Kemal Koprulu, scion of an eminent Turkish family and founder of a think-tank for promotion of civil society, warned in a recent article in the Brown Journal of World Affairs of "unhealthy trends of polarization and intolerance combined with anti-Westernism" that are "becoming a chronic problem and wearing down the Turkish public." Pro-western Turks cringe with embarrassment over Erdogan's rhetorical excesses as democratic Italians did over Mussolin's. Skillful Turkish diplomats over the course of many years built friendships to counter the influence of Turkey's traditional detractors (Armenian-Americans and Greek-Americans).  Erdogan has systematically shattered these friendships in a few months. A group of retired Turkish diplomats issued a measured statement last week warning of damage from Erdogan's "adventurous foreign policy." Turkish diplomats and a cabinet under-secretary with whom I've recently met try to argue that Turkey can help America by improving relations with Muslim neighbors. But it's obvious that Turkey undermines American interests by opposing Iran sanctions, hailing Hamas as a legitimate resistance movement, and holding joint military exercises with Syria.

Our country has huge interests in common with Turkey, including our Incirlik airbase and sharing NATO intelligence. Turkey played a key role in NATO in the Cold War and later in Kosovo and Bosnia, but today maintains only a non-combat force in Afghanistan. Congress is beginning to understand that Turkish alliance with Iran and Syria is inconsistent -- to say the least -- with NATO membership.

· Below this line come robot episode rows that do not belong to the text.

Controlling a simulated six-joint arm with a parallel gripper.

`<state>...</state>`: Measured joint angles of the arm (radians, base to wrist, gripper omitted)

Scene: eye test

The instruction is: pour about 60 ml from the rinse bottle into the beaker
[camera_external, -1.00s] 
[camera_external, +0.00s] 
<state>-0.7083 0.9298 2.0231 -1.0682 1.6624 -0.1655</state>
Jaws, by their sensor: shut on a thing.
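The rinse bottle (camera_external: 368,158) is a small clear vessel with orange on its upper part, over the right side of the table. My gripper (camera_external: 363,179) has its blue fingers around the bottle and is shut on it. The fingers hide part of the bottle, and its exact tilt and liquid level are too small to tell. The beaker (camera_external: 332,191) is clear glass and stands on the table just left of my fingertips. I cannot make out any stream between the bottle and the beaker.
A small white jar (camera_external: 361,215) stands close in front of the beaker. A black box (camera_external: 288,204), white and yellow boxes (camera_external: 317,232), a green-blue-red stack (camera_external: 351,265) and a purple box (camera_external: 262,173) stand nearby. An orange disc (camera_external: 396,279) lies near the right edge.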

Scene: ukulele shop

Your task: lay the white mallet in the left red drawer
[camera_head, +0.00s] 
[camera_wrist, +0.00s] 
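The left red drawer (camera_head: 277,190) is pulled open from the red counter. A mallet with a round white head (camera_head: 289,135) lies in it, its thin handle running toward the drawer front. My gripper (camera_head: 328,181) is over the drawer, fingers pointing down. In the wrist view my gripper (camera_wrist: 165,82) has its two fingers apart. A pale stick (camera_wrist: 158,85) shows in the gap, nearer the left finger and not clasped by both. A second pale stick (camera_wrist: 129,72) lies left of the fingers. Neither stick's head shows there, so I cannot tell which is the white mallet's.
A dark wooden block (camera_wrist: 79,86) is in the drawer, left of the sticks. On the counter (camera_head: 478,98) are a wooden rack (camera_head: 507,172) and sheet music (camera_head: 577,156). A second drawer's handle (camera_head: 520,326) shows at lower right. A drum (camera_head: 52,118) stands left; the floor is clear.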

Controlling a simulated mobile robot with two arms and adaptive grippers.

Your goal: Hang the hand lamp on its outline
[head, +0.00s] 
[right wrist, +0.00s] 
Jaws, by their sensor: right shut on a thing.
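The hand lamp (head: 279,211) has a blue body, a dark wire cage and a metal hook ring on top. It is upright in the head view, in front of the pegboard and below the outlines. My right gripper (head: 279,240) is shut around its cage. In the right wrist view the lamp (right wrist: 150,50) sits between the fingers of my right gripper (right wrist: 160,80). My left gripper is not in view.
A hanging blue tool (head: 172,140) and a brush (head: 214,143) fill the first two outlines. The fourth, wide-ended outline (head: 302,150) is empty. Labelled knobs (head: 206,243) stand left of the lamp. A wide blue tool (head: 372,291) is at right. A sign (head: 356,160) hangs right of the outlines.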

Franklin Roosevelt was reluctant to challenge Mussolini's alliance with Hitler. But seventy years ago this month, when Mussolini invaded France, Roosevelt memorably said, "The hand that held the dagger has struck it into the back of its neighbor." Turkey has already struck several dagger blows against the U.S. It's time the White House addresses this with clarity and determination equal to the gravity of the reality that Turkey is now an ally of Iran and not of the United States.